I’ve always loved her work for the obvious things, the things that everybody else who writes about her loves her books for too: her sense of style, her deep understanding of the ancient story-myths that all of us story-tellers build on, the humanity, which is also to say the unpredictability, of her (human!) characters, who are and are not what they appear to be, and who often surprise us for both good and ill–just the way people out here in the real world do. Her characters have substance, which means that when she writes about characters who do not have substance, you the reader pick it up at once: uh oh. Something wrong here. . . .
Sealey Head is a small town on the shore of an unnamed ocean, where nothing much happens, except for the invisible bell that dongs every night at sunset. No one knows where or what the bell is, or why or how it sounds. Those who live there are accustomed to it. Judd Cauley, who runs the Inn at Sealey Head, for example, is surprised, one evening, by the arrival of an eccentric new lodger, very well laden with books, who, in answer to Judd’s puzzled question, answers: ‘ “There is magic in this place. I want to find it.”
‘ “I’ve never recognized anything magic around here.”
‘ “You live in it.”
‘ “People say the bell’s just an echo of something that happened a long time ago. Live here long enough, you don’t hear it anymore.”
‘ “Did you? Stop hearing it?”
‘ “No.
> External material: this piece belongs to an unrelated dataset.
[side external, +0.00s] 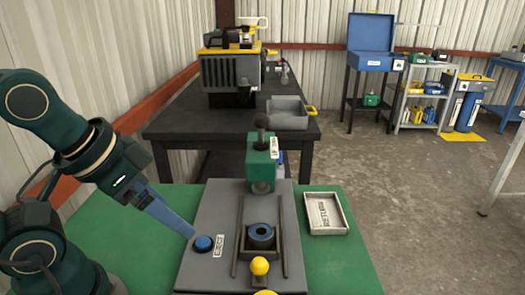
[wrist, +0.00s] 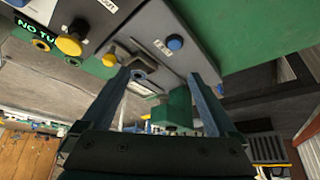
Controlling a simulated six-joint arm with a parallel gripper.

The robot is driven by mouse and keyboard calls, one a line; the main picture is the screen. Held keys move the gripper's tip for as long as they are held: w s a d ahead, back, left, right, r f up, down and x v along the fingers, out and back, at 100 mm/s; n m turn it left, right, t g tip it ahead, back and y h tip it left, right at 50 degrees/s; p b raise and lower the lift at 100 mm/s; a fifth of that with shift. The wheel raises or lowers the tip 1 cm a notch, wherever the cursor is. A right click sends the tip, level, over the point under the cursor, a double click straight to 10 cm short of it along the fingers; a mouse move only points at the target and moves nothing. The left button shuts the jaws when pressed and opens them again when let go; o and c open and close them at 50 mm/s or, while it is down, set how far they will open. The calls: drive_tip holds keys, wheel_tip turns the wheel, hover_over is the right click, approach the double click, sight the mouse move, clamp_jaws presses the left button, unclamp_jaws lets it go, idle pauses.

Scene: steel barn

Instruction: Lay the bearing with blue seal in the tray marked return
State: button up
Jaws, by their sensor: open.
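The bearing with the blue seal (side external: 261,233) is a dark ring with a blue inner band. It sits in a dark holder between two rails on the grey press plate (side external: 207,213). The tray marked return (side external: 343,228) is a shallow pale tray on the green bench top, right of the press, and looks empty. My gripper (side external: 188,232) is left of the bearing, close to the blue button, apart from the bearing. In the wrist view my gripper (wrist: 160,78) shows two spread fingers with nothing held between them.
A green press head (side external: 262,160) with a lever stands behind the bearing. A blue button (side external: 203,243) with a label is on the plate. A yellow knob (side external: 260,266) stands in front of the bearing. The green bench top (side external: 345,262) is clear around the tray.

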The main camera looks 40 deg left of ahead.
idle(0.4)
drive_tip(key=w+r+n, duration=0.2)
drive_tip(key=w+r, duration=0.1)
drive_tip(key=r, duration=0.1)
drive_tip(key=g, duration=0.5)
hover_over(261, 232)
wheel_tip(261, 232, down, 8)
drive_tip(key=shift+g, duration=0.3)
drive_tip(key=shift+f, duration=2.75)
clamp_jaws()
I always wondered . . . It’s just a sound, though. . . . It comes out of nowhere. How do you go about finding nowhere?” ‘
But there is more magic in Sealey Head than Judd–who is in fact far more imaginative than a good innkeeper needs to be–knows. Up at the local big house, Aislinn House, where Lady Eglantyne is dying, her young maidservant Emma sometimes opens the door to the linen cupboard, or possibly the stillroom, or even Lady Eglantyne’s bedroom, and finds a castle instead, a castle where the princess Ysabo, who has become Emma’s friend, is trapped by a ritual magic she does not understand, but increasingly fears.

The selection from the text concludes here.